Begin

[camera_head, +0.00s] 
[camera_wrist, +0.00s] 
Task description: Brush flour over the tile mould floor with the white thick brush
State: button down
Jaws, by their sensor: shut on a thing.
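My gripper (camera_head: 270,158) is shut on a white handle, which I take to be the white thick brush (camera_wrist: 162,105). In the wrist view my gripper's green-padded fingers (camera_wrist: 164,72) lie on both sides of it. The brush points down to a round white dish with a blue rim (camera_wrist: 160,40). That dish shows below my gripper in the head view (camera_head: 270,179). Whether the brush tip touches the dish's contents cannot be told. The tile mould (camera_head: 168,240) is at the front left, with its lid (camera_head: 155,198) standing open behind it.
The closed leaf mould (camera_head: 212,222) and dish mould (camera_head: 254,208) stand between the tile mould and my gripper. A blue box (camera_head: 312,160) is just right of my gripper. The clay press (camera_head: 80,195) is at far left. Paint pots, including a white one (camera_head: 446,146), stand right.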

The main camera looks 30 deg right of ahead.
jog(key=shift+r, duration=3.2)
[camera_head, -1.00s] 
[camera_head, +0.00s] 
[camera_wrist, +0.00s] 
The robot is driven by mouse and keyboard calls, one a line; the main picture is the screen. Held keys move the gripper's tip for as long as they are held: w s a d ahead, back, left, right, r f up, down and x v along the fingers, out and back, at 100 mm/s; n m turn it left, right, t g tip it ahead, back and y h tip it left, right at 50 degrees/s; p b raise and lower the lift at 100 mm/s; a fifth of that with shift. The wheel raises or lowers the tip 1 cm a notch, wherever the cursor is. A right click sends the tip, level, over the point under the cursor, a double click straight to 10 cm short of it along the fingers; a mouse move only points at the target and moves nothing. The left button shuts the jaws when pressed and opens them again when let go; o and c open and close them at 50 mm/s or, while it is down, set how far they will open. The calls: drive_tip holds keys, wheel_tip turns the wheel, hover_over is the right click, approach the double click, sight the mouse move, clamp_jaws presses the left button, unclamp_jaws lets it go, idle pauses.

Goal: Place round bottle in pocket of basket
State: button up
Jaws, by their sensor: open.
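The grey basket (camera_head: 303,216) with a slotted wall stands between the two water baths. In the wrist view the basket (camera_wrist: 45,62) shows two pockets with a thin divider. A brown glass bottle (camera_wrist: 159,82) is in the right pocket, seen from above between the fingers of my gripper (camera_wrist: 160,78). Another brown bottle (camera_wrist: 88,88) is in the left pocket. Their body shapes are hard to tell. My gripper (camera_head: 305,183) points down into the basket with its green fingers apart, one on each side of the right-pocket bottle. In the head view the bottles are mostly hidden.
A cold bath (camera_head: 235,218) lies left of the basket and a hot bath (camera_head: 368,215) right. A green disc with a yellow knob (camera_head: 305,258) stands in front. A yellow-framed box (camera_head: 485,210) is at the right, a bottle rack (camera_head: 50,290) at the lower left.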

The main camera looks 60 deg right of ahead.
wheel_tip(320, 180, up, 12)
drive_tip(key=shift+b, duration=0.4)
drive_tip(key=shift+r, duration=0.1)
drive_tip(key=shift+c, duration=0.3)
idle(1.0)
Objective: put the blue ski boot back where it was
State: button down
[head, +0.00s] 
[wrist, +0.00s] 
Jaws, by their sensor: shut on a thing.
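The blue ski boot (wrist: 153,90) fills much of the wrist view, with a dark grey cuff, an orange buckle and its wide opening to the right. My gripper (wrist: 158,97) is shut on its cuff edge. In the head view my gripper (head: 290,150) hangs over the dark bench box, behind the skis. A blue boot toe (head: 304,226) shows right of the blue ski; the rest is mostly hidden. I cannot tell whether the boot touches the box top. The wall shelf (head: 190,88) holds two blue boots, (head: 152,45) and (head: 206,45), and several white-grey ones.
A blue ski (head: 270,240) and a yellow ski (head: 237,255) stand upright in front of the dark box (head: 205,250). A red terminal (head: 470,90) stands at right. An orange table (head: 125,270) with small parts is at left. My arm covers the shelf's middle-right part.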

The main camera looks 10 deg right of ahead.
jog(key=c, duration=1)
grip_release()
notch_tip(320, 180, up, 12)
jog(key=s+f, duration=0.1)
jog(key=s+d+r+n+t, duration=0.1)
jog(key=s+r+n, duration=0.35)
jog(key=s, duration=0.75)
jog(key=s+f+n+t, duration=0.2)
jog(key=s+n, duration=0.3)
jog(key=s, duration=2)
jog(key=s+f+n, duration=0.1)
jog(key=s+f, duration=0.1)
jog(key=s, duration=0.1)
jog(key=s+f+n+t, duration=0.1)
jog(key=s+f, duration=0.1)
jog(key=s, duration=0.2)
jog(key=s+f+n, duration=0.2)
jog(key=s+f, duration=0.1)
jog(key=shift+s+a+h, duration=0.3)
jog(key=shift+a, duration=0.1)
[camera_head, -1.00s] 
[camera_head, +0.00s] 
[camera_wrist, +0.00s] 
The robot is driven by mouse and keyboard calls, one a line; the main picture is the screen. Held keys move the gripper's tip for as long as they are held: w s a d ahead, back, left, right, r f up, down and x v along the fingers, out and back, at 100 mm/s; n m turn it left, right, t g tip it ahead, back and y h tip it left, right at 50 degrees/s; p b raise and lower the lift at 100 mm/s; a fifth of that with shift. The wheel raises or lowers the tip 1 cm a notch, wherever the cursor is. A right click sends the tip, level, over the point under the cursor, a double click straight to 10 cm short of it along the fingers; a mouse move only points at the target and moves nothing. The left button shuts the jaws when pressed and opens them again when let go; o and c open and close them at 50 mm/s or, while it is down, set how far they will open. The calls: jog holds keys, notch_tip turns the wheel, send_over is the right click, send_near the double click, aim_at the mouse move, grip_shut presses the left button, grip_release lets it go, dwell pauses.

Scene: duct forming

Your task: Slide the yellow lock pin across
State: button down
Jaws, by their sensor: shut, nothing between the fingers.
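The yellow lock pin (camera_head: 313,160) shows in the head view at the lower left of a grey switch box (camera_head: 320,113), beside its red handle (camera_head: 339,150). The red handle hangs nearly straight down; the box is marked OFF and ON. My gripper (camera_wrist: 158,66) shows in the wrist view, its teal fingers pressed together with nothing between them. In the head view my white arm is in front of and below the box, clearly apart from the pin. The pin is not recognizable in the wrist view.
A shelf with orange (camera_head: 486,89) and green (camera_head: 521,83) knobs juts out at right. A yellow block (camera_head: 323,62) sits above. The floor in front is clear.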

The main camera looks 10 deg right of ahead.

End

Task statement
Return all of the data exactly as it reads.

Final answer
[camera_head, +0.00s] 
[camera_wrist, +0.00s] 
Task description: Brush flour over the tile mould floor with the white thick brush
State: button down
Jaws, by their sensor: shut on a thing.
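My gripper (camera_head: 270,158) is shut on a white handle, which I take to be the white thick brush (camera_wrist: 162,105). In the wrist view my gripper's green-padded fingers (camera_wrist: 164,72) lie on both sides of it. The brush points down to a round white dish with a blue rim (camera_wrist: 160,40). That dish shows below my gripper in the head view (camera_head: 270,179). Whether the brush tip touches the dish's contents cannot be told. The tile mould (camera_head: 168,240) is at the front left, with its lid (camera_head: 155,198) standing open behind it.
The closed leaf mould (camera_head: 212,222) and dish mould (camera_head: 254,208) stand between the tile mould and my gripper. A blue box (camera_head: 312,160) is just right of my gripper. The clay press (camera_head: 80,195) is at far left. Paint pots, including a white one (camera_head: 446,146), stand right.

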The main camera looks 30 deg right of ahead.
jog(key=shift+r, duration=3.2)
[camera_head, -1.00s] 
[camera_head, +0.00s] 
[camera_wrist, +0.00s] 
The robot is driven by mouse and keyboard calls, one a line; the main picture is the screen. Held keys move the gripper's tip for as long as they are held: w s a d ahead, back, left, right, r f up, down and x v along the fingers, out and back, at 100 mm/s; n m turn it left, right, t g tip it ahead, back and y h tip it left, right at 50 degrees/s; p b raise and lower the lift at 100 mm/s; a fifth of that with shift. The wheel raises or lowers the tip 1 cm a notch, wherever the cursor is. A right click sends the tip, level, over the point under the cursor, a double click straight to 10 cm short of it along the fingers; a mouse move only points at the target and moves nothing. The left button shuts the jaws when pressed and opens them again when let go; o and c open and close them at 50 mm/s or, while it is down, set how far they will open. The calls: drive_tip holds keys, wheel_tip turns the wheel, hover_over is the right click, approach the double click, sight the mouse move, clamp_jaws presses the left button, unclamp_jaws lets it go, idle pauses.

Goal: Place round bottle in pocket of basket
State: button up
Jaws, by their sensor: open.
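The grey basket (camera_head: 303,216) with a slotted wall stands between the two water baths. In the wrist view the basket (camera_wrist: 45,62) shows two pockets with a thin divider. A brown glass bottle (camera_wrist: 159,82) is in the right pocket, seen from above between the fingers of my gripper (camera_wrist: 160,78). Another brown bottle (camera_wrist: 88,88) is in the left pocket. Their body shapes are hard to tell. My gripper (camera_head: 305,183) points down into the basket with its green fingers apart, one on each side of the right-pocket bottle. In the head view the bottles are mostly hidden.
A cold bath (camera_head: 235,218) lies left of the basket and a hot bath (camera_head: 368,215) right. A green disc with a yellow knob (camera_head: 305,258) stands in front. A yellow-framed box (camera_head: 485,210) is at the right, a bottle rack (camera_head: 50,290) at the lower left.

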The main camera looks 60 deg right of ahead.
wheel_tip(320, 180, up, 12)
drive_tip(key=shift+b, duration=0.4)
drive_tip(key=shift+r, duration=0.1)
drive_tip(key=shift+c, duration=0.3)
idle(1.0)
Objective: put the blue ski boot back where it was
State: button down
[head, +0.00s] 
[wrist, +0.00s] 
Jaws, by their sensor: shut on a thing.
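The blue ski boot (wrist: 153,90) fills much of the wrist view, with a dark grey cuff, an orange buckle and its wide opening to the right. My gripper (wrist: 158,97) is shut on its cuff edge. In the head view my gripper (head: 290,150) hangs over the dark bench box, behind the skis. A blue boot toe (head: 304,226) shows right of the blue ski; the rest is mostly hidden. I cannot tell whether the boot touches the box top. The wall shelf (head: 190,88) holds two blue boots, (head: 152,45) and (head: 206,45), and several white-grey ones.
A blue ski (head: 270,240) and a yellow ski (head: 237,255) stand upright in front of the dark box (head: 205,250). A red terminal (head: 470,90) stands at right. An orange table (head: 125,270) with small parts is at left. My arm covers the shelf's middle-right part.

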The main camera looks 10 deg right of ahead.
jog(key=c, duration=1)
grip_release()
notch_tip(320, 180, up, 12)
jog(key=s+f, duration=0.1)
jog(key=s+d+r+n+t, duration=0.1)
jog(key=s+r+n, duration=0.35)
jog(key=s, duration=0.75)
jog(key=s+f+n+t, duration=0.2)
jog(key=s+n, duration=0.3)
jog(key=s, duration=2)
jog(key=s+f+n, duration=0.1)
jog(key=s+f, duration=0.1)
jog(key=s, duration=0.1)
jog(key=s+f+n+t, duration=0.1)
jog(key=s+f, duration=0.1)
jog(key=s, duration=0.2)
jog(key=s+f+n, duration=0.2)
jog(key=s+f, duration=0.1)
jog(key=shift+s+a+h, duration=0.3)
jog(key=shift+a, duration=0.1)
[camera_head, -1.00s] 
[camera_head, +0.00s] 
[camera_wrist, +0.00s] 
The robot is driven by mouse and keyboard calls, one a line; the main picture is the screen. Held keys move the gripper's tip for as long as they are held: w s a d ahead, back, left, right, r f up, down and x v along the fingers, out and back, at 100 mm/s; n m turn it left, right, t g tip it ahead, back and y h tip it left, right at 50 degrees/s; p b raise and lower the lift at 100 mm/s; a fifth of that with shift. The wheel raises or lowers the tip 1 cm a notch, wherever the cursor is. A right click sends the tip, level, over the point under the cursor, a double click straight to 10 cm short of it along the fingers; a mouse move only points at the target and moves nothing. The left button shuts the jaws when pressed and opens them again when let go; o and c open and close them at 50 mm/s or, while it is down, set how far they will open. The calls: jog holds keys, notch_tip turns the wheel, send_over is the right click, send_near the double click, aim_at the mouse move, grip_shut presses the left button, grip_release lets it go, dwell pauses.

Scene: duct forming

Your task: Slide the yellow lock pin across
State: button down
Jaws, by their sensor: shut, nothing between the fingers.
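The yellow lock pin (camera_head: 313,160) shows in the head view at the lower left of a grey switch box (camera_head: 320,113), beside its red handle (camera_head: 339,150). The red handle hangs nearly straight down; the box is marked OFF and ON. My gripper (camera_wrist: 158,66) shows in the wrist view, its teal fingers pressed together with nothing between them. In the head view my white arm is in front of and below the box, clearly apart from the pin. The pin is not recognizable in the wrist view.
A shelf with orange (camera_head: 486,89) and green (camera_head: 521,83) knobs juts out at right. A yellow block (camera_head: 323,62) sits above. The floor in front is clear.

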The main camera looks 10 deg right of ahead.

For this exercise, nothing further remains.